:: GOAL ::
Emit a verbatim copy of the lines running from the line with "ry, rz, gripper" through the end of the material below.

..............................

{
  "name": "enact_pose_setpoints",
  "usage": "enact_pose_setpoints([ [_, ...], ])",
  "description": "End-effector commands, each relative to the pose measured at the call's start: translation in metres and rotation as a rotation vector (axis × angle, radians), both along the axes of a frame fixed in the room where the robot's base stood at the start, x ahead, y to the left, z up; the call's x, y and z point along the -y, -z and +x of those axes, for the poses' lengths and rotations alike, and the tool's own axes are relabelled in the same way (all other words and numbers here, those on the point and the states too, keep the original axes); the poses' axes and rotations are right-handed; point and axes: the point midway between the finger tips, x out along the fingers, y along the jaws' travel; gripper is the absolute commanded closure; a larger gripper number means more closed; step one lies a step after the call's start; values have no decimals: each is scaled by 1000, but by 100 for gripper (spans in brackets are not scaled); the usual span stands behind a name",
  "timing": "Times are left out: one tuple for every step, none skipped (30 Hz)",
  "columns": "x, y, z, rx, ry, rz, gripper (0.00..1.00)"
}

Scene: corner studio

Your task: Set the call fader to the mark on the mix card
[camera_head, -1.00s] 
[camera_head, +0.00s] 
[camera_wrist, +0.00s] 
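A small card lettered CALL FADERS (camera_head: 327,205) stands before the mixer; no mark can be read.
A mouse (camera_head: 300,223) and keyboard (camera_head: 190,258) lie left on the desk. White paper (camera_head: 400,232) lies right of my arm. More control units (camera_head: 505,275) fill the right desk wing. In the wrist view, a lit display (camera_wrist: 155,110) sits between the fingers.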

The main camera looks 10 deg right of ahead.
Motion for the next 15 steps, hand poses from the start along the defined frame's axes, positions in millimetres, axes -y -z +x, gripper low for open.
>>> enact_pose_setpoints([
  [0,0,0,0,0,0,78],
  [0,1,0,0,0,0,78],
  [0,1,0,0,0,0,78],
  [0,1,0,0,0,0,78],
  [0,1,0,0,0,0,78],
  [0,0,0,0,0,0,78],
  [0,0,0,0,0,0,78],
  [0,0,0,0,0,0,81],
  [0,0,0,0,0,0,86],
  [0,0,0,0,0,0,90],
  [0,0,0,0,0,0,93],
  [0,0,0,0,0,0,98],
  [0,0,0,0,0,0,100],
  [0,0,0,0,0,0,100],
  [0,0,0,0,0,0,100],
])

..............................

:: SOLUTION TO THE PROBLEM ::
  "columns": "x, y, z, rx, ry, rz, gripper (0.00..1.00)"
}

Scene: corner studio

Your task: Set the call fader to the mark on the mix card
[camera_head, -1.00s] 
[camera_head, +0.00s] 
[camera_wrist, +0.00s] 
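A small card lettered CALL FADERS (camera_head: 327,205) stands before the mixer; no mark can be read.
A mouse (camera_head: 300,223) and keyboard (camera_head: 190,258) lie left on the desk. White paper (camera_head: 400,232) lies right of my arm. More control units (camera_head: 505,275) fill the right desk wing. In the wrist view, a lit display (camera_wrist: 155,110) sits between the fingers.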

The main camera looks 10 deg right of ahead.
Motion for the next 15 steps, hand poses from the start along the defined frame's axes, positions in millimetres, axes -y -z +x, gripper low for open.
>>> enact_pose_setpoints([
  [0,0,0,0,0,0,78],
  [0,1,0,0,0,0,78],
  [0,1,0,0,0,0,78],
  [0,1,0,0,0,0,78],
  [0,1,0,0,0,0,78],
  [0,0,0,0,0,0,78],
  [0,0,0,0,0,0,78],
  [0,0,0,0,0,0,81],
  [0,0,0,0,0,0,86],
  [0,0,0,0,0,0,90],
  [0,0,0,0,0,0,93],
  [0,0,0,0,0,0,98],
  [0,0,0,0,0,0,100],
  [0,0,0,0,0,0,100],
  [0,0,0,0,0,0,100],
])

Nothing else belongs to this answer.